The Painter

A lot has happened in a short amount of time. I've attempted to shift my focus towards introversion and focusing on what's within - this may be why my posts here have taken a back seat for a while. But although I haven't been writing any posts, there is no doubt in my mind that I have been growing and thriving in new ways. The one I wanted to talk about here took me by surprise.

For a while, I've been wanting to get back to regular and consistent book reading. I've tried incorporating reading other blogs into my routine, and sometimes it's successful, but as of late I've thought it would be much better to read books. For those that know me, however, this is incredibly difficult when I value the role of minimalism and striving for owning physical less stuff. How does one read books when they don't want to own them?

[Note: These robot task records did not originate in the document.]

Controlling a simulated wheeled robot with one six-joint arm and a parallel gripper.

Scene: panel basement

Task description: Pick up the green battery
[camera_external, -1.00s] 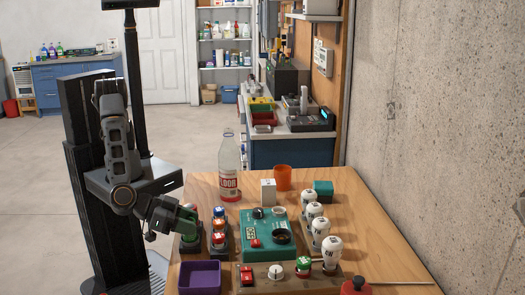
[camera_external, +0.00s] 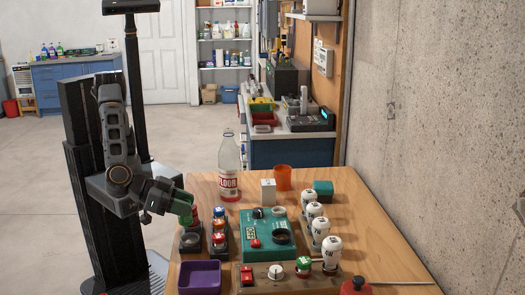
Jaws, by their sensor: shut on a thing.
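The green battery (camera_external: 182,206) is in the jaws of my gripper (camera_external: 176,198), at the left edge of the wooden table. My gripper is shut on it, and the dark fingers hide part of it. The battery is above the left row of black holders (camera_external: 189,242), whose front holder shows no battery standing in it. A small reddish item is partly visible just beside the battery.
Another row of holders with red, blue and orange tops (camera_external: 218,225) stands just to the right. A purple tray (camera_external: 200,275), teal device (camera_external: 267,238), clear bottle (camera_external: 229,170), orange cup (camera_external: 283,178) and white bulbs (camera_external: 320,228) crowd the table.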

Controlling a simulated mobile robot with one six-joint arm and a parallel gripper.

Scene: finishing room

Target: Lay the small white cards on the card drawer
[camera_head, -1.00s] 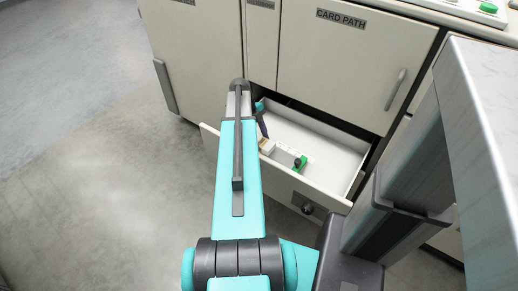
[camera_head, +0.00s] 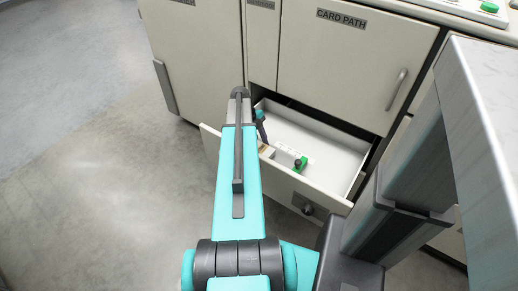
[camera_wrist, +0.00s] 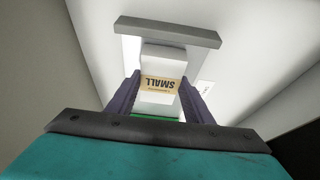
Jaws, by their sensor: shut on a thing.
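The small white cards (camera_wrist: 160,55) are a white stack with a tan band marked SMALL, seen in the wrist view. My gripper (camera_wrist: 161,84) is shut on the stack, with a dark finger on each side. In the head view the tan band of the cards (camera_head: 266,151) shows just below my gripper (camera_head: 262,132), inside the outline of the open card drawer (camera_head: 332,146). The drawer is pulled out below the CARD PATH door, and its floor is white. I cannot tell whether the cards touch the floor. My arm hides the drawer's left end.
The drawer front (camera_head: 280,178) carries a dark latch. The drawer's right part is clear. A cabinet door (camera_head: 350,62) rises behind.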

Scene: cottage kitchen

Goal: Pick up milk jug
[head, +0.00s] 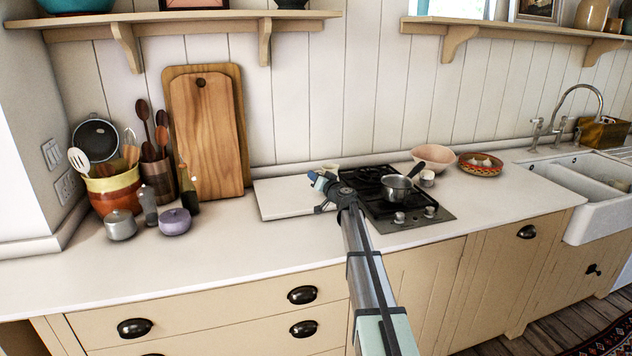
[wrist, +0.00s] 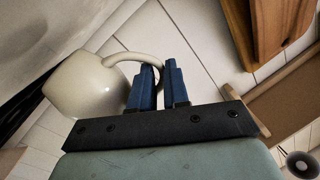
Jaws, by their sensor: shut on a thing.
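The cream milk jug (wrist: 92,88) shows large on the left of the wrist view, tilted in that picture. Its curved handle runs between the two blue fingers of my gripper (wrist: 160,70), which are shut on it. In the head view my gripper (head: 314,179) is over the white board, left of the hob. A small pale part of the jug (head: 330,168) shows just behind the gripper there; the rest is hidden. I cannot tell whether the jug's base touches the surface beneath.
A white board (head: 280,205) lies under my gripper. The black hob (head: 380,185) with a steel saucepan (head: 397,188) is close on the right. Wooden cutting boards (head: 206,135) lean on the wall to the left.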

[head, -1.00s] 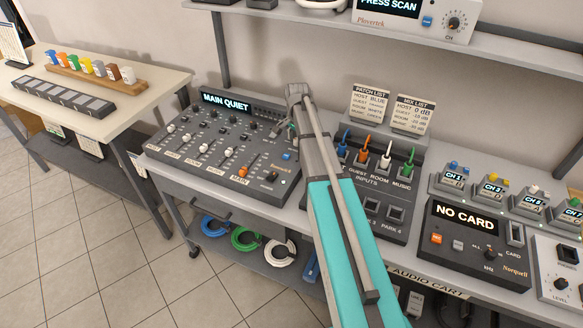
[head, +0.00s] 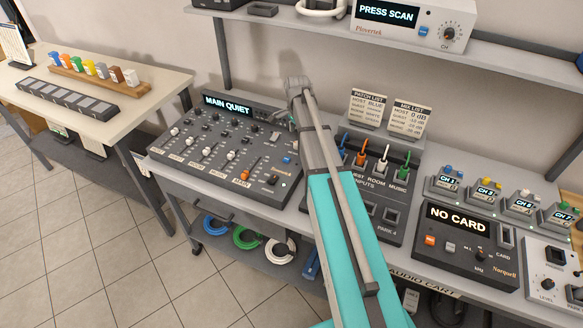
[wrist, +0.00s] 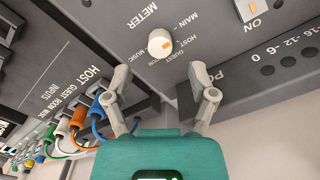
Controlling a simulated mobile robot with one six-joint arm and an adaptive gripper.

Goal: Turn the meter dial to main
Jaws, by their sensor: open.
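The meter dial (wrist: 160,42) is a white round knob with an orange mark on the grey mixer panel, seen in the wrist view. The labels MAIN, HOST, GUEST and MUSIC surround it; I cannot tell for sure which one the mark points at. My gripper (wrist: 160,74) is open, its two fingers apart, one toward each side of the dial and short of it in the picture. Nothing is between the fingers. In the head view, the mixer (head: 215,172) has a display (head: 227,104) reading MAIN QUIET, and my arm covers its right edge.
Cables in orange, white, blue and green plug into the patch box (head: 372,222) beside the mixer; they also show close to my left finger in the wrist view (wrist: 78,117). Two list cards (head: 368,110) stand behind it. A shelf (head: 480,55) hangs above.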

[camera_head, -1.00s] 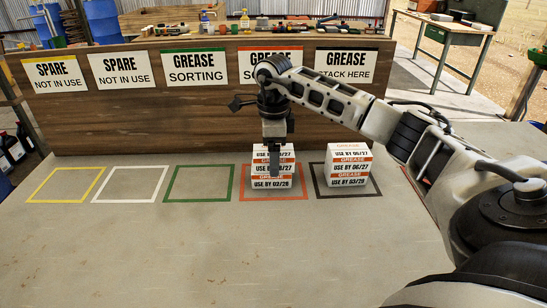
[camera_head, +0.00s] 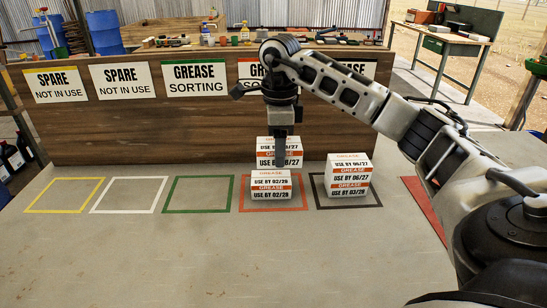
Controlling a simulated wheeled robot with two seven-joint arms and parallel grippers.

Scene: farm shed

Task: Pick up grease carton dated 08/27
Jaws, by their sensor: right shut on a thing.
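My right gripper (camera_head: 281,158) is shut on a white and orange grease carton (camera_head: 294,154). Its label ends in 8/27; the fingers hide the start. It is held above a second grease carton (camera_head: 270,194) marked USE BY 02/28, whose printed top now shows. That lower carton stands in the orange-outlined square (camera_head: 242,200). A stack of two grease cartons (camera_head: 348,176), 06/27 over 03/28, stands in the black-outlined square (camera_head: 381,206) to the right. My left gripper is out of view.
The green (camera_head: 168,195), white (camera_head: 96,203) and yellow (camera_head: 32,204) squares at left are empty. A wooden board with signs stands behind them; the GREASE SORTING sign (camera_head: 194,78) is above the green square. The near tabletop is clear.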

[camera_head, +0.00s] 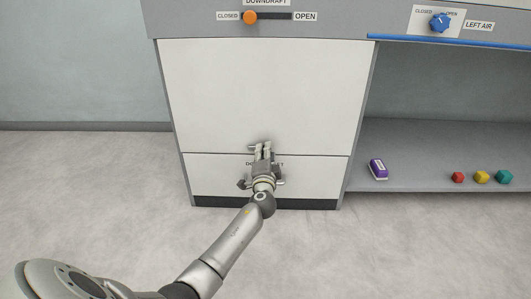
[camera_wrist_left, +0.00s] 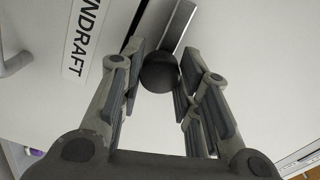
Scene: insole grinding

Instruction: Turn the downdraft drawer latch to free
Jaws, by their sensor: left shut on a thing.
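The downdraft drawer front (camera_head: 215,176) is the white lower panel of the cabinet. My left gripper (camera_head: 263,147) is in front of its upper middle and hides most of its label and latch. In the left wrist view, the latch's black round knob (camera_wrist_left: 159,72) sits between my fingers, with a grey bar (camera_wrist_left: 163,27) running up from it. The fingers are shut on the knob. The DOWNDRAFT label (camera_wrist_left: 84,40) is just left of it in that view. The latch's marked position cannot be read. My right gripper is in neither view.
Above, the orange downdraft slider knob (camera_head: 250,17) stands at CLOSED. A blue left-air knob (camera_head: 440,23) is at upper right. A purple block (camera_head: 378,168) and red (camera_head: 457,177), yellow (camera_head: 481,177) and teal (camera_head: 503,177) pieces lie on the right shelf. The floor left is clear.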

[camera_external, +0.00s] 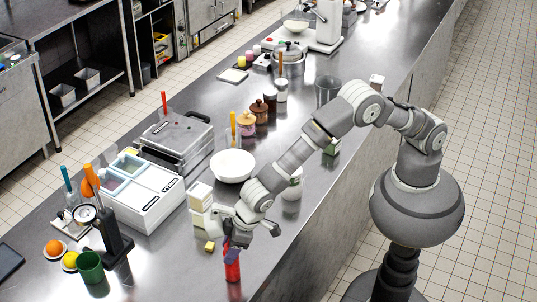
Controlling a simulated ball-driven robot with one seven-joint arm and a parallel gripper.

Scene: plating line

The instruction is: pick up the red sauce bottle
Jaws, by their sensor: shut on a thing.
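The red sauce bottle (232,271) is upright near the front edge of the steel counter (330,190). My gripper (232,251) is above the bottle and shut on its upper part, with the wrist angled down from the right. The fingers partly hide the bottle's top. I cannot tell whether the bottle's base touches the counter.
A small yellow block (209,246) lies just left of the gripper. Cream boxes (200,197), a white bowl (232,166) and a white-topped container (292,187) stand close to the arm. A green cup (90,267) is at the left. The counter right of the bottle looks clear.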

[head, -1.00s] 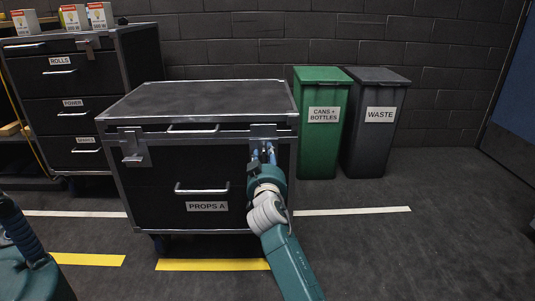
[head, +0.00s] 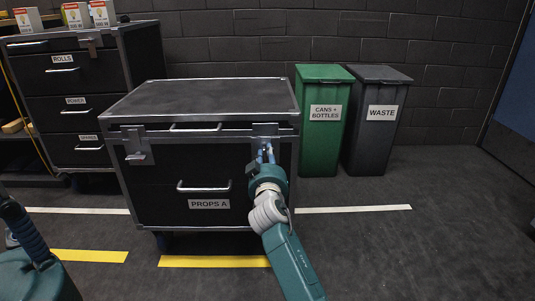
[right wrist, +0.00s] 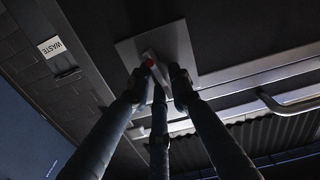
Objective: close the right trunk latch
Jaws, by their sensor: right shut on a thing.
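The trunk is a black case with grey metal edges (head: 198,99) and a PROPS A label, in the middle of the head view. Its right latch (head: 265,130) is a grey metal piece at the upper right of the front face; its lower part is hidden by my gripper. My right gripper (head: 266,154) is at this latch, shut on it. In the right wrist view the fingers (right wrist: 154,82) close around a narrow latch part in front of the grey latch plate (right wrist: 176,42), with a small red spot between them. The left latch (head: 138,146) hangs at the front's upper left. My left gripper is out of view.
A green bin (head: 323,145) and a dark waste bin (head: 374,145) stand right of the trunk against the wall. A black drawer cabinet (head: 72,110) stands behind left. The floor (head: 420,240) at the right is clear.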

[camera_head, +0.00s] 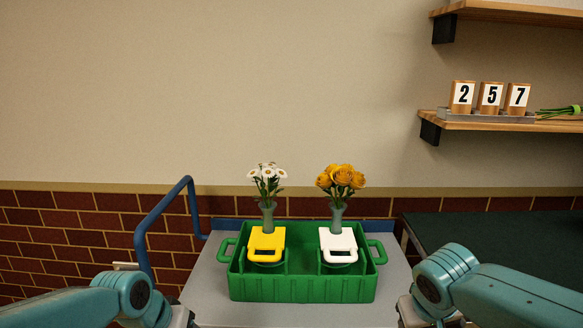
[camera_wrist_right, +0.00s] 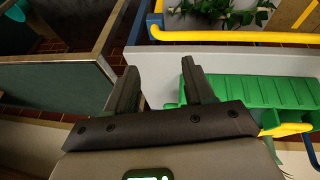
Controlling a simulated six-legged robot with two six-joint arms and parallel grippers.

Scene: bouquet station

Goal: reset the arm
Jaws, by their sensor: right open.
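My right gripper (camera_wrist_right: 164,90) shows in the right wrist view with its two dark fingers apart and nothing between them. My teal right arm comes in at the lower right of the head view; its fingers are out of that picture. My left arm comes in at the lower left, and its fingers are not in view. A green crate (camera_head: 302,290) stands on a grey cart top between the arms, clear of both. It holds two grey-green vases, one with white daisies (camera_head: 267,172) beside a yellow-handled piece (camera_head: 267,240), one with orange flowers (camera_head: 341,178) beside a white-handled piece (camera_head: 338,240).
The grey cart top (camera_head: 205,285) has a blue handrail (camera_head: 145,235) at its left. A dark green table (camera_head: 500,228) stands at the right. Wall shelves (camera_head: 490,123) above it carry number blocks 2, 5, 7 (camera_head: 491,95). A yellow rail (camera_wrist_right: 230,37) crosses the wrist view.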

To answer this question, I originally purchased an iPad mini. Don't get me wrong, I love my iPad mini - the simplicity and portability of such a small yet powerful device has revolutionised my relationship with technology. As a book reading device, however, it isn't ideal. No matter how many times I've tried to read a book on it, I can't. Why? I think the sheer capability of the device means there is always a distraction. At the same time, I have always valued "buying once, and buying right" - this has been my minimalist philosophy for many years. My iPad mini does the task at hand, but I'm not reading. What does this mean?

I realised I had purchased the wrong device for reading. I think that down the track, I will consider getting another iPad for other kinds of tasks, however for reading I decided to venture outside Apple's walled garden and purchased the Kobo Libra 2 E-Ink eBook reader. Weird, right? I thought this myself, but I've never been this motivated to read!

One of the best parts of this device, and something I didn't know it did when I purchased it, is that it connects to OverDrive (also known as Libby) - a service that allows you to borrow library books from your local library in a digital format. Revolutionary! I can borrow books and read them before the return date, then pick up something new. I had zero motivation to read in this way on the iPad mini, even if I had purchased the book. But because I have the right device for the right task, I'm incredibly satisfied with the user experience on an e-ink display.

The first book I've borrowed is written by an author I was recommended to read by someone at my workplace: Murakami Haruki - with what has (so far) been a fascinating read in his work "Killing Commendatore". I've never been used to reading these genres of books, but with the right device, I've been wanting to read it everywhere! On the bus or train, on my lunch break, on a weekend in a cosy place, and before bed. This device has shifted my relationship towards a form of technology that allows me to connect with a medium I've long-since felt disconnected by, even though many people would consider an eBook reader somewhat antiquated.

The protagonist, a painter house-sitting in a famous Japanese painter's home, is experiencing a number of strange occurrences. I just want to keep reading and find out what will happen, and I'm far more drawn to reading a book like this than bingeing on a TV show since I can use my imagination in different ways.

So that this doesn't become a ramble, the summary is that by shifting to an e-ink display I'm able to meaningfully connect with books in a way that a far more advanced iPad mini simply has not allowed me to do. This experience is one that I intend on exploring as I borrow more books and read a lot more, and hopefully I can gauge how much of an impact this device has on my life into the near future.